I’m going to make the plea I always make every time I talk to a libertarian:

Please, please put down that copy of Atlas Shrugged and open up your first-year economics text book.

Read about externalities, monopolies, public goods, regressive taxes, social welfare, and the like. Don’t just obsess over pareto efficiency; discover market defects. Stop using the invisible hand of capitalism to shirk your social responsibility.

Until you do, you can talk to my (invisible) hand.

Running scared

And this part is what scares me the most: Not that he has a chance (he doesn’t). But that the reason he doesn’t is because of the people I despise—the people who traded this country’s values for a cheap political calculus—are the balance; that this isn’t plainly evident to my peers.

Reactionary extremism has replaced the indifference that got George Bush elected in 2000. And if you don’t think the next generation of political calculators aren’t going to exploit this to divide America again, then you are naïve to the extreme.

I’m not advocating political moderation here, just a little temperance.

Excuses, excuses

My generation has replaced Social Darwinism with an Economic Triumphalism.

An idiot has an excuse: an idiot is an idiot. They are not the darlings of a top-notch (and publicly-funded) education. They are not offensively rich. The public has invested a wealth into us and entrusted its wealth to us—we have returned the favor in mindlessly supporting a demagogue.

Please think.

12 thoughts on “…then I’m going to say it

  1. amagilly saved most of his woodwork-inspired anger for an IM to me. I’m sure he won’t mind me reprinting it, as it is too good to only be read by my eyes:

    “more ignorance evidence of tychay:
    he calls ron paul an isolationist when in fact he is a non-interventionist
    and tychay says ron paul is only popular on the internet with digg.com
    has he not checked meetup.com, google search, hitwise website traffic, youtube, eventful.com, myspace, and facebook stats?

    i mean come on, get a fucking clue buddy

    this is what pisses me off most. not only do we have to defend against the media and republicans, but now we have to defend against the crap from the democrats too

    i don’t understand why the democrats are going after paul when we are still fighting in our primaries. i mean, what the fuck right?

    and if everyone knows ron paul has no chance at all at getting the repub. nomination, then why are they so virulent and persistent in their attacks
    no … ron paul is not going to pull out of the race. and he is still raising money on top of his large cash pile.

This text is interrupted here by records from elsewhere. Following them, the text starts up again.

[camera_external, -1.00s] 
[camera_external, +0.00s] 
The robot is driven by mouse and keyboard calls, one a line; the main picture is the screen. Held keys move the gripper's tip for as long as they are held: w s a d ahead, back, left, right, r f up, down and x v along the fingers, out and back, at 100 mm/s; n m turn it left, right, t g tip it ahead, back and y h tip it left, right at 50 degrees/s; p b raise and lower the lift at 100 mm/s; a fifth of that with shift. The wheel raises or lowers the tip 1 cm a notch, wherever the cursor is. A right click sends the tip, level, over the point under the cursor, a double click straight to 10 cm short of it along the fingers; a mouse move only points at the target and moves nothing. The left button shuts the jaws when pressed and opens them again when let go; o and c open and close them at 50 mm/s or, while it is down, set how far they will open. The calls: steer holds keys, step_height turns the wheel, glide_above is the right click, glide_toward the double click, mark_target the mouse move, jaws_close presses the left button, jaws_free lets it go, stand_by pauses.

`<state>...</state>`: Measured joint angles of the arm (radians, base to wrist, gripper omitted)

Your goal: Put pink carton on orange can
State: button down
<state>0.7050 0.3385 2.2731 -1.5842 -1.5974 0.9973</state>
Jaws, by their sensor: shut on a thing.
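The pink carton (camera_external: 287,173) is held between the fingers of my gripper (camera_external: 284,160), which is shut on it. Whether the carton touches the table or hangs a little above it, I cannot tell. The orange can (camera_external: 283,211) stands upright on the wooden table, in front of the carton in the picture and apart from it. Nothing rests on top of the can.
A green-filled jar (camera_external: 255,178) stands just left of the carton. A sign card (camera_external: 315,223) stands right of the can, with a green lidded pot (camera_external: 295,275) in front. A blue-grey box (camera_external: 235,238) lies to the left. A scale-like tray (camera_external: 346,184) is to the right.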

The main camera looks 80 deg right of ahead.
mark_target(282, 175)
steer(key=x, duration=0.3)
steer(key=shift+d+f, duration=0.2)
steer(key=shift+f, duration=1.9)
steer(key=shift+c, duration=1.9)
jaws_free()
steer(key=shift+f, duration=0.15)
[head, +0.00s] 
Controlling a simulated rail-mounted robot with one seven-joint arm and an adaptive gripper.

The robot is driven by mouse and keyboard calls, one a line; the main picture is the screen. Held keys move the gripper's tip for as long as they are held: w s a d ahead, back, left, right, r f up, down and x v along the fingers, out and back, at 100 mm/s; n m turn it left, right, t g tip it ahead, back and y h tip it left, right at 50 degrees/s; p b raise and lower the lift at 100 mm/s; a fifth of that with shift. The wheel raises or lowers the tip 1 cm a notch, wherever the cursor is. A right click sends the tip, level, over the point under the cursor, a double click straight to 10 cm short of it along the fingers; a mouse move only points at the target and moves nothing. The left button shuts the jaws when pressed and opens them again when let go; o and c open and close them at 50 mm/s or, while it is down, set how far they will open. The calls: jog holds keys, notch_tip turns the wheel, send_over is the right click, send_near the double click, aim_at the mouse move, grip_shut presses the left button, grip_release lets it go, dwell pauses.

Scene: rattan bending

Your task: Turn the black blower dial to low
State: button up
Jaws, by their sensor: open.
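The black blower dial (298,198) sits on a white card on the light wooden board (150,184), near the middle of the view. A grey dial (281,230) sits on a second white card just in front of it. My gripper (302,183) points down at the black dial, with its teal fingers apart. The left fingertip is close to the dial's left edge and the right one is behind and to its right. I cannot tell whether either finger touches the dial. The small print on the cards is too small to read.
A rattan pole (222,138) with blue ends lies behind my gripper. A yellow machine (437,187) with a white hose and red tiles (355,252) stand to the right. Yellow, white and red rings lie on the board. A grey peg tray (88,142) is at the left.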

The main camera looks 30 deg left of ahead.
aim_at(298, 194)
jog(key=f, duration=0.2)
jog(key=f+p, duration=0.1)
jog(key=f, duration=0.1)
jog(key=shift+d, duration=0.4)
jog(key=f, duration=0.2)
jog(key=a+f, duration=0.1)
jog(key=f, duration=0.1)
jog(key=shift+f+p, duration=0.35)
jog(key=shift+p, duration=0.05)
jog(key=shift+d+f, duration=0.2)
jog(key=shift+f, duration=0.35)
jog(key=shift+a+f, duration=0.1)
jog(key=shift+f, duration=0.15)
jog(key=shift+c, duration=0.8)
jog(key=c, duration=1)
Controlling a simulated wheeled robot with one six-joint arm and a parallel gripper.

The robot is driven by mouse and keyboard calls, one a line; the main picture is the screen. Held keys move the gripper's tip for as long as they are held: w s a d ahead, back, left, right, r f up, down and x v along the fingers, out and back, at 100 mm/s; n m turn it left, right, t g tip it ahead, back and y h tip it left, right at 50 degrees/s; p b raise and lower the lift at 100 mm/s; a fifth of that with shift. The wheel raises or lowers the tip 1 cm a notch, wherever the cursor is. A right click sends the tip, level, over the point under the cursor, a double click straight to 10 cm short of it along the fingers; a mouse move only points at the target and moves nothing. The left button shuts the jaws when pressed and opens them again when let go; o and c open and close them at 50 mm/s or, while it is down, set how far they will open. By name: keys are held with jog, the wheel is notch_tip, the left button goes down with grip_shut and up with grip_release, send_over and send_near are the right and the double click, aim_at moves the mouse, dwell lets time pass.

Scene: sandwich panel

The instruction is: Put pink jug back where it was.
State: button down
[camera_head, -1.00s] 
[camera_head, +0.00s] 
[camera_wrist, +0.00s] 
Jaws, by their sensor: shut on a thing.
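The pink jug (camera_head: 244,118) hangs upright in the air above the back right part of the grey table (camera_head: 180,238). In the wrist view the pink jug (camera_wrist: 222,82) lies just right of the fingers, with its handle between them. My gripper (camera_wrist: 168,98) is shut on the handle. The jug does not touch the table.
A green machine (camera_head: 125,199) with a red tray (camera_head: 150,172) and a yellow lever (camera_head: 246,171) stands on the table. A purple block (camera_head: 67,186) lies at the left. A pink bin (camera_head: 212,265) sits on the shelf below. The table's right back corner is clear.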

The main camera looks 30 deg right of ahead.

    in fact, his ‘racist associates’ as you would have us believe are having another money bomb event on mlk day. http://www.freeatlast2008.com/
    oh look, NAACP Director Nelson Linder from austin comes to ron paul’s defense too and says he’s not a racist

    oh well

    good try, the new republic, but you’re dumb, james ‘speaks in code’ kirchick”

  2. Yes, of course, when a man advocates the abolishment of the United Nations, that’s “non-interventionist” not “isolationist.” (sarcasm) Similarly, many Ron Paulisms are recast in other terms to give him some “digg-appeal” and I drown in a wealth of choice wackoist thinking to shoot down.

    By amagilly’s metrics, Stephen Colbert (who has far more supporters for his run for President in Facebook) is going to win the election in a cake walk (I wish, even his television persona has more humility than the average Ron Paul supporter). Or maybe he thinks that the “digg.com crowd” isn’t the “slashdot crowd” isn’t an over-representative fraction of Facebook users. Or are we going to say that because Paul is popular on YouTube, he must be sensible candidate. (Have you read the comments on YouTube?) As for Google search, hitwise, eventful, blah blah? I only have one hyperlink for you: http://wetriffs.com/,

    You know what pisses me off? I didn’t bring up the fact that Ron Paul is racist (get over it, he is, that much is absolutely clear but not germane to my discussion), but rather, I pointed out his libertarian positions are untenable because they ignore simple first year economics. That similar ignorance of practical reality makes his (obvious) racism, unsurprising. And when I bring that up, you paint me as a “democrat” (I’m not).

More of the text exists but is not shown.